STATED GOAL
Only the lines from the line holding "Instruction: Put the" to the last line should be output, each exactly as given.

======

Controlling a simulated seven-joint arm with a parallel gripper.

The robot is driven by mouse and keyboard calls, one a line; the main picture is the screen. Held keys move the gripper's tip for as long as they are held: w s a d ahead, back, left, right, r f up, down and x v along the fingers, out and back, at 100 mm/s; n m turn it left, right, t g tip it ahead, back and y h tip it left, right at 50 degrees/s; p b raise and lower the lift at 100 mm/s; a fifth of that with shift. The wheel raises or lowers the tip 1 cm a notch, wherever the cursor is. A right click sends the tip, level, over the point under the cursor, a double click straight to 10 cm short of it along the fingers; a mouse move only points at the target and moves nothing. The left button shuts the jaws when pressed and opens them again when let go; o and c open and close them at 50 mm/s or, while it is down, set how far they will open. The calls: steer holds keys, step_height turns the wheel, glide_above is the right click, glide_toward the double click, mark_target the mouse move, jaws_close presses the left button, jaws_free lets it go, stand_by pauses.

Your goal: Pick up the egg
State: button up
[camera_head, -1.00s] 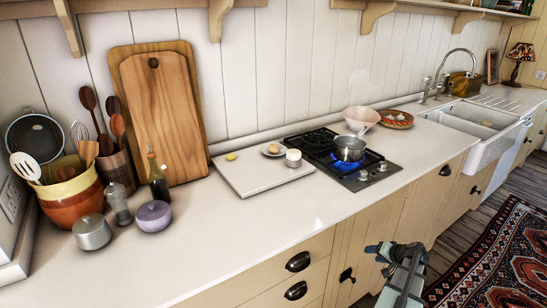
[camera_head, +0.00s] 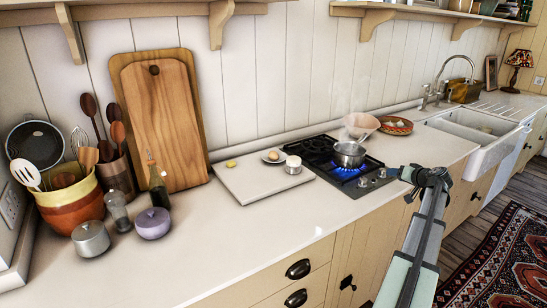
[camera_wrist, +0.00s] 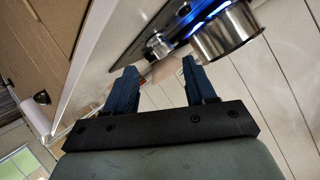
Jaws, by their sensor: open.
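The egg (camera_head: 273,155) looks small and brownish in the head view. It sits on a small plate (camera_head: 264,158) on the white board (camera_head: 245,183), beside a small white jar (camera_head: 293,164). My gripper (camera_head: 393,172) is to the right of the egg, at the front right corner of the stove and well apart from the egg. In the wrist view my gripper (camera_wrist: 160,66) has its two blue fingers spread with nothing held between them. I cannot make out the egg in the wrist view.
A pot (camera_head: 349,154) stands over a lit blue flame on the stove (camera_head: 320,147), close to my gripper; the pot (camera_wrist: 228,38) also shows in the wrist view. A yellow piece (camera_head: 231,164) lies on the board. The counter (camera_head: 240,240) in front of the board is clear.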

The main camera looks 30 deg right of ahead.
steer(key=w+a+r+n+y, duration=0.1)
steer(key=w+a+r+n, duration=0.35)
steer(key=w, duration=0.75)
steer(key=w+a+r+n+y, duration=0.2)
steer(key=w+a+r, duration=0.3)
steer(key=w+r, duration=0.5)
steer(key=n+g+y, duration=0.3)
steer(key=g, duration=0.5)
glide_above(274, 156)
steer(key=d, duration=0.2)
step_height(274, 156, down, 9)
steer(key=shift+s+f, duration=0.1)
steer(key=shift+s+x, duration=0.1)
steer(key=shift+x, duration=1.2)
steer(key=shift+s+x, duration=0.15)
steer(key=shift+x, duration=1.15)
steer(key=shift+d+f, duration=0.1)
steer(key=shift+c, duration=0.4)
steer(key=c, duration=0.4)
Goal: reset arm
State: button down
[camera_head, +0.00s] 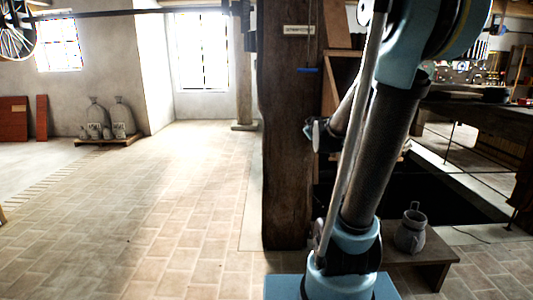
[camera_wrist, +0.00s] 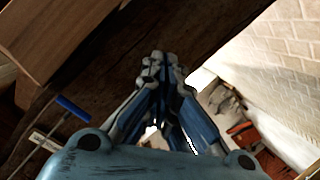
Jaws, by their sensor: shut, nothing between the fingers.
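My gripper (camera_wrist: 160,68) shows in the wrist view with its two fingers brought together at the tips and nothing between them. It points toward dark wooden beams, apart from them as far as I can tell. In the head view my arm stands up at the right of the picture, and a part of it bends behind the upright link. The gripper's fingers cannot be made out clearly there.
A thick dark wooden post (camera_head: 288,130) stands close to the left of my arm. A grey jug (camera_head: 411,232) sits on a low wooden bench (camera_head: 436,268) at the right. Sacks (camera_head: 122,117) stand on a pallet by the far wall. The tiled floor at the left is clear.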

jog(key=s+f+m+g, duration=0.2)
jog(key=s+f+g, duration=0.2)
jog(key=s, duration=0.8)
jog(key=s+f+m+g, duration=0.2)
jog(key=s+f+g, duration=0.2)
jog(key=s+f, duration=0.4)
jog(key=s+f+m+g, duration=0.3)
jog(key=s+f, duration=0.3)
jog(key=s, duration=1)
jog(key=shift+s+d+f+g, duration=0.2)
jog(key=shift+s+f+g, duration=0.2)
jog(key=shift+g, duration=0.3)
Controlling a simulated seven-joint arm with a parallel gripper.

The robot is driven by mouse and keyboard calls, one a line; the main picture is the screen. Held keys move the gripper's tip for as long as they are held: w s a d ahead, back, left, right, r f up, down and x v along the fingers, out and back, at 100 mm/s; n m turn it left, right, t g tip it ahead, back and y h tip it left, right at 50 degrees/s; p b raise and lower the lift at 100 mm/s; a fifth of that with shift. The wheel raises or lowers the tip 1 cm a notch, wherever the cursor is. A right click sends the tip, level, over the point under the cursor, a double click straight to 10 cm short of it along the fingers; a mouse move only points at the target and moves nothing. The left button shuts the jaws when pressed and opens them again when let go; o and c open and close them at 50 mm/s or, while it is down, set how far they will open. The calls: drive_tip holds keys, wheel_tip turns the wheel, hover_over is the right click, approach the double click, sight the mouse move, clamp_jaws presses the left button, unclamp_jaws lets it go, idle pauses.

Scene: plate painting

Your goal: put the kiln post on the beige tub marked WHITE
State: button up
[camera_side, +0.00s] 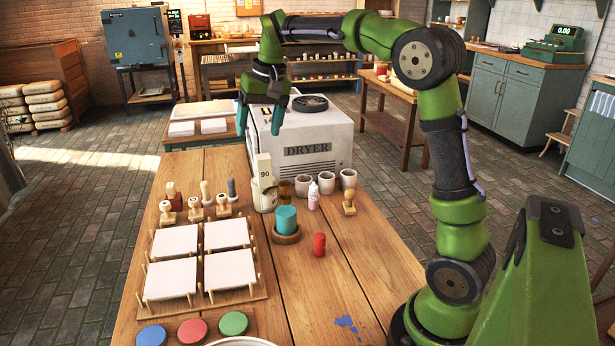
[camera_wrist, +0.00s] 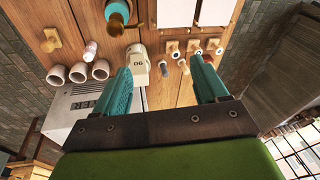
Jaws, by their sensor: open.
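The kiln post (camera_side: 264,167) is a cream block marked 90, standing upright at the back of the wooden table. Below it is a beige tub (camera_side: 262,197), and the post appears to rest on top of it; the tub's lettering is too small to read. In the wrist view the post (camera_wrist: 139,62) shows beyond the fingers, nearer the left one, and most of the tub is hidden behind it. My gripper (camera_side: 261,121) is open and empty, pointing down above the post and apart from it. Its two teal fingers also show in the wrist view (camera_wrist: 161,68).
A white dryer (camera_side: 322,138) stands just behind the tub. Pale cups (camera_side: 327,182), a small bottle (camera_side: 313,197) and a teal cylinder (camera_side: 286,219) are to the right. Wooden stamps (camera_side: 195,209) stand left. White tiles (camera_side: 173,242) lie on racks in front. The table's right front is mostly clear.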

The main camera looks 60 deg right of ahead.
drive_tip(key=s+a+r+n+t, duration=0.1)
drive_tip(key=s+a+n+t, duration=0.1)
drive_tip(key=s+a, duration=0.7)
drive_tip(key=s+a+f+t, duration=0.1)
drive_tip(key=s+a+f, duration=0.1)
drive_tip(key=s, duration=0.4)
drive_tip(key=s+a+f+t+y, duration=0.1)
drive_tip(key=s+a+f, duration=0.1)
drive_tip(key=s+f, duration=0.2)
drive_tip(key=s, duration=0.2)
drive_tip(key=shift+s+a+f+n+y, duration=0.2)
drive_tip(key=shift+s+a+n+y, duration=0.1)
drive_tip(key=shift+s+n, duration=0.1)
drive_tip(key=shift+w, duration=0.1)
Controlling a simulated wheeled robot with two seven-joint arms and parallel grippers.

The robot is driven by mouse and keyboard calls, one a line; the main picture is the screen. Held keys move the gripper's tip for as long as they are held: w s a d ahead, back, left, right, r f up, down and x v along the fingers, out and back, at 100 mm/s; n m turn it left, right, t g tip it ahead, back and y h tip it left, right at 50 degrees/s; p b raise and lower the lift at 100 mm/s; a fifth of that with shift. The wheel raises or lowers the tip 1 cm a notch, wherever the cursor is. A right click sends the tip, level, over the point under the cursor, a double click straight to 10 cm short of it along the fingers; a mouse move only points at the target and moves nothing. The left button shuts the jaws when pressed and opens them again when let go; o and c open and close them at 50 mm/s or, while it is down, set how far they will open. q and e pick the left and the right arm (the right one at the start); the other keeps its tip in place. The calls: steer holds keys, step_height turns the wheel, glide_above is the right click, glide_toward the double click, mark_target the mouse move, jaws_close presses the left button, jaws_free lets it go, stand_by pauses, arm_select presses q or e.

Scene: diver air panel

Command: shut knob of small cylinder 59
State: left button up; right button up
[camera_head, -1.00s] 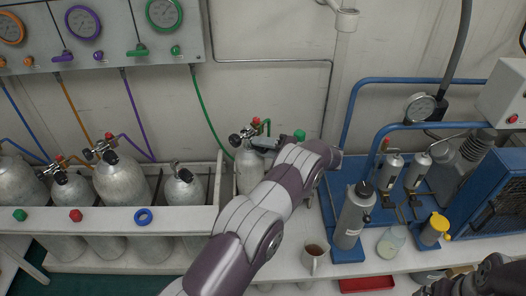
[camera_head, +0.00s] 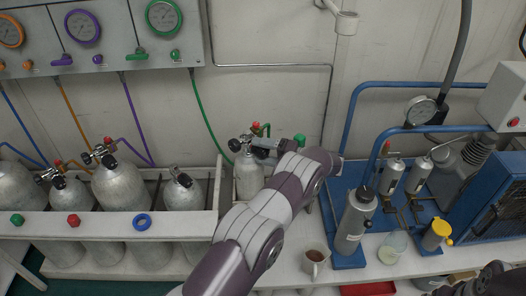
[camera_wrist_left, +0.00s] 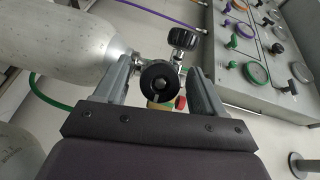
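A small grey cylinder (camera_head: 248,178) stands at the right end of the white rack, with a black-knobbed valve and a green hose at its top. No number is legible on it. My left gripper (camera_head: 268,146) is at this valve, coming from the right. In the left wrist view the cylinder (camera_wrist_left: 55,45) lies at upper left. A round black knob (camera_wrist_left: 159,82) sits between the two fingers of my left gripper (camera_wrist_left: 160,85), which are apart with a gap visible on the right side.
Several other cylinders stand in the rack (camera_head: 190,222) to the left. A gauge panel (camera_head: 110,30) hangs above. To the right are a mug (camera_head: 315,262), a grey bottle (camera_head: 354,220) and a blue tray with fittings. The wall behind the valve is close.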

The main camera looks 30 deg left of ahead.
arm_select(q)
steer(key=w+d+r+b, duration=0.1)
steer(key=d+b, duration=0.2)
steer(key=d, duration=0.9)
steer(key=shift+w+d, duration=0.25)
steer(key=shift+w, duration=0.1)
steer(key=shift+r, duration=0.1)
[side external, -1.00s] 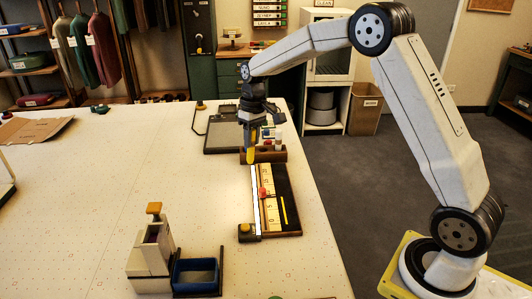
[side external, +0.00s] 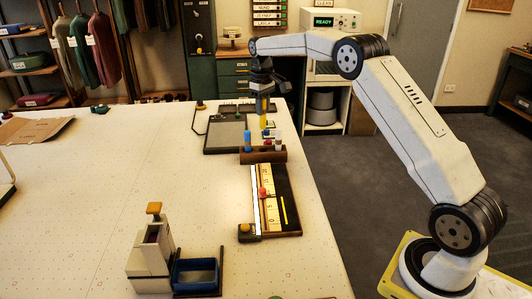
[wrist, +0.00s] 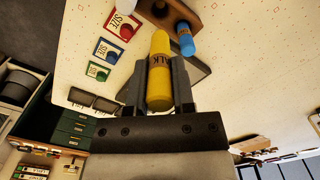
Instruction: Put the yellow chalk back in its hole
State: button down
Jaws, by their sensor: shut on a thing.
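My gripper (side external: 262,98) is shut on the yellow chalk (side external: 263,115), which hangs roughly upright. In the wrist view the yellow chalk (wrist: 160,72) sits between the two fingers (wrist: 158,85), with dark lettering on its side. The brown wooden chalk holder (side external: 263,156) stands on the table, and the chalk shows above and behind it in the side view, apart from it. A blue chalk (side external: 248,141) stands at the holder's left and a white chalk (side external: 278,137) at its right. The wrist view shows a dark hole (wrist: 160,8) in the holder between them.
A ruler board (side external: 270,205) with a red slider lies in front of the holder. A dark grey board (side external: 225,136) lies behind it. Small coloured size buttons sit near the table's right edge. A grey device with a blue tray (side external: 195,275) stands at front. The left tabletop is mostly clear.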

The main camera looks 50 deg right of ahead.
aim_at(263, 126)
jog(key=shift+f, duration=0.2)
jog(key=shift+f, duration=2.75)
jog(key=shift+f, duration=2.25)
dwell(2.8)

======

ANSWER IN FULL
Instruction: Put the yellow chalk back in its hole
State: button down
Jaws, by their sensor: shut on a thing.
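My gripper (side external: 262,98) is shut on the yellow chalk (side external: 263,115), which hangs roughly upright. In the wrist view the yellow chalk (wrist: 160,72) sits between the two fingers (wrist: 158,85), with dark lettering on its side. The brown wooden chalk holder (side external: 263,156) stands on the table, and the chalk shows above and behind it in the side view, apart from it. A blue chalk (side external: 248,141) stands at the holder's left and a white chalk (side external: 278,137) at its right. The wrist view shows a dark hole (wrist: 160,8) in the holder between them.
A ruler board (side external: 270,205) with a red slider lies in front of the holder. A dark grey board (side external: 225,136) lies behind it. Small coloured size buttons sit near the table's right edge. A grey device with a blue tray (side external: 195,275) stands at front. The left tabletop is mostly clear.

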The main camera looks 50 deg right of ahead.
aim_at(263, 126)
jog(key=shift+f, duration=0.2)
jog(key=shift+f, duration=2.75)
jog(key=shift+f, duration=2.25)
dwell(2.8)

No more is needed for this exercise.